▸ **Task goal**: Beginning with the first line of the data below, reproduce every line unchanged, ending with the line that holds "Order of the".

▶

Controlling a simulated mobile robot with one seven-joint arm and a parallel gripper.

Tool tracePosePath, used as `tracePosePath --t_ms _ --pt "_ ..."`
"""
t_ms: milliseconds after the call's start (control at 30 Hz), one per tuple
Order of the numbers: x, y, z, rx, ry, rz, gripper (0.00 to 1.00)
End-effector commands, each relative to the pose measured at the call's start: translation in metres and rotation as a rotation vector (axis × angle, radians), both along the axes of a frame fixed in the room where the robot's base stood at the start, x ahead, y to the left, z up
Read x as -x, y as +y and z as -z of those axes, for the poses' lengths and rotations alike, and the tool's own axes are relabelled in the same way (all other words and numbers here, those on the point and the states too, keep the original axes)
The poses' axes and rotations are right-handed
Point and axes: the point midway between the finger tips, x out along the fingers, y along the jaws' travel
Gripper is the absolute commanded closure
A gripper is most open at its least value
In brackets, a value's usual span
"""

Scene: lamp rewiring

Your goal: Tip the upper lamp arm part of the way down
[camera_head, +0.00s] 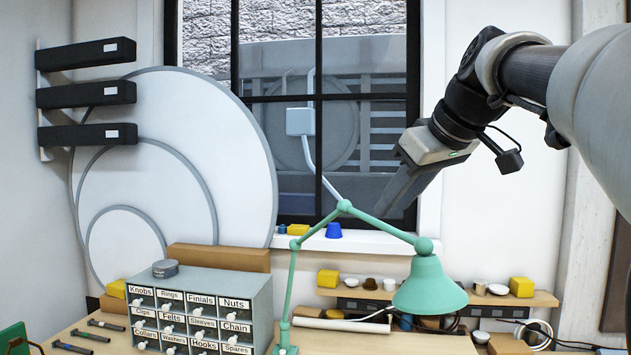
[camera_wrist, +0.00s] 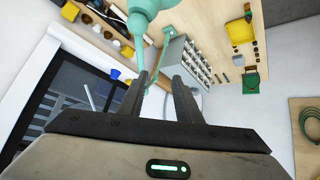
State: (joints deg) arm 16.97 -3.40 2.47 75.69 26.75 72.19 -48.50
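The green desk lamp stands on the bench, with its lower arm (camera_head: 292,285) rising to an elbow joint (camera_head: 344,206). Its upper arm (camera_head: 398,233) slopes down to the right to the shade (camera_head: 430,288), which hangs open side down. My gripper (camera_head: 384,212) comes in from the upper right, its fingertips close to the upper arm near mid-length. In the wrist view my gripper (camera_wrist: 160,76) has a clear gap between its fingers. The shade (camera_wrist: 145,8) is at the top there, and the left fingertip partly covers the lamp arm. I cannot tell whether they touch.
A labelled drawer cabinet (camera_head: 200,308) stands left of the lamp. A low shelf (camera_head: 345,292) with small cups and yellow blocks lies behind the shade. The window (camera_head: 340,110) and its sill are behind. The air above the cabinet is clear.

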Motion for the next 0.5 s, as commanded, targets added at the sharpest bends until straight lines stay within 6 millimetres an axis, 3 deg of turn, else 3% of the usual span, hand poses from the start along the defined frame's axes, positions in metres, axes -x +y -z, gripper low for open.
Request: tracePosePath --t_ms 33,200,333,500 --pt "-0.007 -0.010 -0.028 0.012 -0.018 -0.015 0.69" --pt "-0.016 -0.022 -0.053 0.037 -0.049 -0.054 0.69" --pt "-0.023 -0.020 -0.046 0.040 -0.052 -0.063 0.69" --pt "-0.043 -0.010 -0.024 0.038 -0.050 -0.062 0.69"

◀

▸ **Written solution**:
Controlling a simulated mobile robot with one seven-joint arm and a parallel gripper.

Tool tracePosePath, used as `tracePosePath --t_ms _ --pt "_ ..."`
"""
t_ms: milliseconds after the call's start (control at 30 Hz), one per tuple
Order of the numbers: x, y, z, rx, ry, rz, gripper (0.00 to 1.00)

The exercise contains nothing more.